Queries and Results

Back | Home | Next

The Metacat Server provides an interface for searching of metadata stored in the Metacat database.

architecture diagram of a Metacat query

Steps to perform a query in Metacat

  1. A pathquery document is created from the search criteria provided through the servlet parameters.
  2. This pathquery document is sent to DBQuery where it is processed and translated into SQL statements.
  3. The SQL statements are executed against the database and the resultsets are translated into an xml document of doctype "resultset".
  4. The resultset document is either returned directly to the client as XML or is transformed through XSLT and returned as HTML.
The Pathquery Document
   <pathquery version="1.0">
      <meta_file_id>unspecified</meta_file_id>
      <querytitle>unspecified</querytitle>
      <returnfield>dataset/title</returnfield>
      <returnfield>keyword</returnfield>
      <returnfield>originator/individualName/surName</returnfield>
      <returndoctype>eml://ecoinformatics.org/eml-2.0.1</returndoctype>
      <returndoctype>eml://ecoinformatics.org/eml-2.0.0</returndoctype>
      <querygroup operator="UNION">
        <queryterm casesensitive="false" searchmode="contains">
          <value>Datos</value>
          <pathexpr>dataset/title</pathexpr>
        </queryterm>
        <queryterm casesensitive="false" searchmode="contains">
          <value>plant</value>
          <pathexpr>keyword</pathexpr>
        </queryterm>
      </querygroup>
  </pathquery>
  

The pathquery document was designed to be flexible enough to query specific fields of any XML document.

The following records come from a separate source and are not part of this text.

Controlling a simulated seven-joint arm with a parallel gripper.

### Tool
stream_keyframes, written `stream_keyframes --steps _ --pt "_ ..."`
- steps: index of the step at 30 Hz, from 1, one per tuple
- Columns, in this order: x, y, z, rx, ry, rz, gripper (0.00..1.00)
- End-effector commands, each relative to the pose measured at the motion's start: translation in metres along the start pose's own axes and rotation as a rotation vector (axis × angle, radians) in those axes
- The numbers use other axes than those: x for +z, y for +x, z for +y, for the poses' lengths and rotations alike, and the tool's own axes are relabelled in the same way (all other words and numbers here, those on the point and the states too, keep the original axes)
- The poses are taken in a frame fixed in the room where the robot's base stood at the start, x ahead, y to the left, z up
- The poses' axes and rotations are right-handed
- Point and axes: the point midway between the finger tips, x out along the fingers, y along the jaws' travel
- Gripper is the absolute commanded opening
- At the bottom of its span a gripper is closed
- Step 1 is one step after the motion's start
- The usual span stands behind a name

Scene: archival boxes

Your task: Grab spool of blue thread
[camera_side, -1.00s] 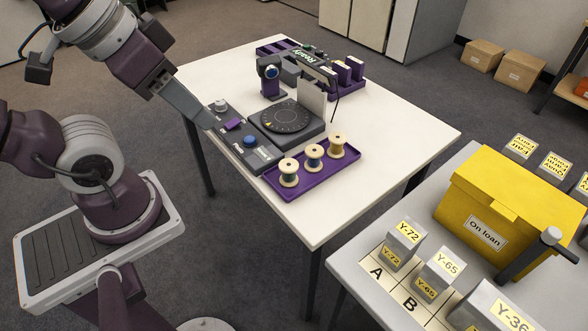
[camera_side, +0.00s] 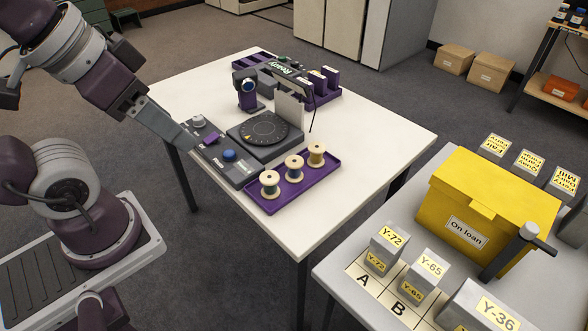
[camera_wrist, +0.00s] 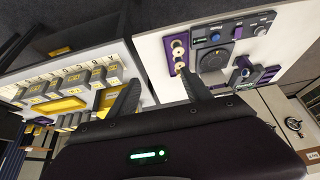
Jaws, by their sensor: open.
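Three spools stand upright in a purple tray (camera_side: 318,186) on the white table. In the side view, the near spool (camera_side: 270,185) seems wound with dark teal thread, the middle spool (camera_side: 294,168) with dark, perhaps bluish thread, and the far spool (camera_side: 316,154) with golden-brown thread. I cannot tell surely which is blue. The spools show small in the wrist view (camera_wrist: 179,55). My gripper (camera_wrist: 160,92) has its two fingers wide apart with nothing between them. In the side view it is left of the tray, by the control panel, its fingertips unclear.
A dark control panel (camera_side: 222,160) with a blue knob (camera_side: 229,155) lies left of the tray, beside a round turntable (camera_side: 265,130). A small purple-based device (camera_side: 247,92) stands behind. A grey table at right holds a yellow box (camera_side: 485,200) and labelled blocks (camera_side: 385,248).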

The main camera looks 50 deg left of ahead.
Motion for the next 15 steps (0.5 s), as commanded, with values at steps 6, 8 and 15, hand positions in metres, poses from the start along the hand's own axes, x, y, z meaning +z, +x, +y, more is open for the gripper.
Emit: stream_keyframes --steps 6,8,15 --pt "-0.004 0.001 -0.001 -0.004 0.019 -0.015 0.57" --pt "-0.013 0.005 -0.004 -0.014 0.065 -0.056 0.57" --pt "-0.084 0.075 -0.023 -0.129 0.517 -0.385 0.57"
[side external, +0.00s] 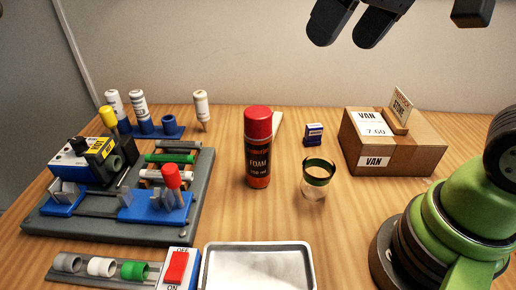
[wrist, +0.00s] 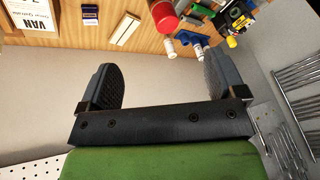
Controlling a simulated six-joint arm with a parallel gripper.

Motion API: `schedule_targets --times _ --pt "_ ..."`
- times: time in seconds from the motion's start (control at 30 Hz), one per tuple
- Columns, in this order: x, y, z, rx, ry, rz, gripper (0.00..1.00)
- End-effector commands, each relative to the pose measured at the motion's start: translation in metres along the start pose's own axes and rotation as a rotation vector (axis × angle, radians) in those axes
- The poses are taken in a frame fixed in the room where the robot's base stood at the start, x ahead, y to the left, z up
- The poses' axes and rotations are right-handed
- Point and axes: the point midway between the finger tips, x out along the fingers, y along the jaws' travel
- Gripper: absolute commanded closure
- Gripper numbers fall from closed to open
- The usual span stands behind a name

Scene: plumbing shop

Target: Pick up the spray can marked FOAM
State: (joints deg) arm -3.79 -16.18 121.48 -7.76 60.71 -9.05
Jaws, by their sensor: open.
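The spray can marked FOAM (side external: 258,160) stands upright near the middle of the table, with a red cap and a dark body with an orange band. In the wrist view its red cap (wrist: 163,14) shows at the top edge, with the rest mostly cut off. My gripper (side external: 345,40) is at the top of the side view, above and to the right of the can, and well apart from it. In the wrist view my gripper (wrist: 160,82) has its two dark fingers spread wide, with nothing between them.
A glass jar (side external: 315,182) and a small blue box (side external: 313,134) stand right of the can. A cardboard box marked VAN (side external: 390,152) is further right. A metal tray (side external: 207,262) lies in front. A grey fixture (side external: 70,228) with blue clamps is at left.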

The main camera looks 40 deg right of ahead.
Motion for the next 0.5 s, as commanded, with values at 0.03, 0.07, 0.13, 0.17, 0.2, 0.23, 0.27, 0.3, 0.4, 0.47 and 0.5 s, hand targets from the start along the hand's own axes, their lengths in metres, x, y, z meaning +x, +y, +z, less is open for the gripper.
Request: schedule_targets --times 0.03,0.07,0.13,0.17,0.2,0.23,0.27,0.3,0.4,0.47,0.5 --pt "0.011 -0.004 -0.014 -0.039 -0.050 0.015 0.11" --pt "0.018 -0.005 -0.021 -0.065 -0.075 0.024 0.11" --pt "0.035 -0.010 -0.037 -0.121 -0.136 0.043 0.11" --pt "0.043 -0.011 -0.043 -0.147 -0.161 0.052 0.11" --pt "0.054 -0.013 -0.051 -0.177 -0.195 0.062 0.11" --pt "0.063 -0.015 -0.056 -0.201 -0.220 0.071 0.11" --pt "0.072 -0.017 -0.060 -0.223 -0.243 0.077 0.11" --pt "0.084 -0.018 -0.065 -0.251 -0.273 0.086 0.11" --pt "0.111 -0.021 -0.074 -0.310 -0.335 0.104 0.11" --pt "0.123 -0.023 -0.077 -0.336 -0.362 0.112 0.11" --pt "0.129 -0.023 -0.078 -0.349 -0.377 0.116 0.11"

It also allows the client to specify which fields from a returned document are returned in the initial resultset. Each <returnfield> parameter specifies a field which the DB will return for any query hit. The returndoctype fields allows the client to limit the type of documents to be returned. If no returndoctype element , all document types are returned. A <querygroup> creates an AND or an OR statement of the <queryterm>s in the group. The operator can be UNION or INTERSECT. A <queryterm> defines the actual field against which the query is being performed. The value of the queryterm that we are quering for is encased in <value> tags. The <pathexpr> tag specifies an exact path to which you want to restrict the search. A <pathexpr> tag which contains the keyword returndoc is a special case which is discussed in Packages and Relations.


The Resultset Document

When the pathquery document is submitted and processed, Metacat returns another XML document called a resultset document.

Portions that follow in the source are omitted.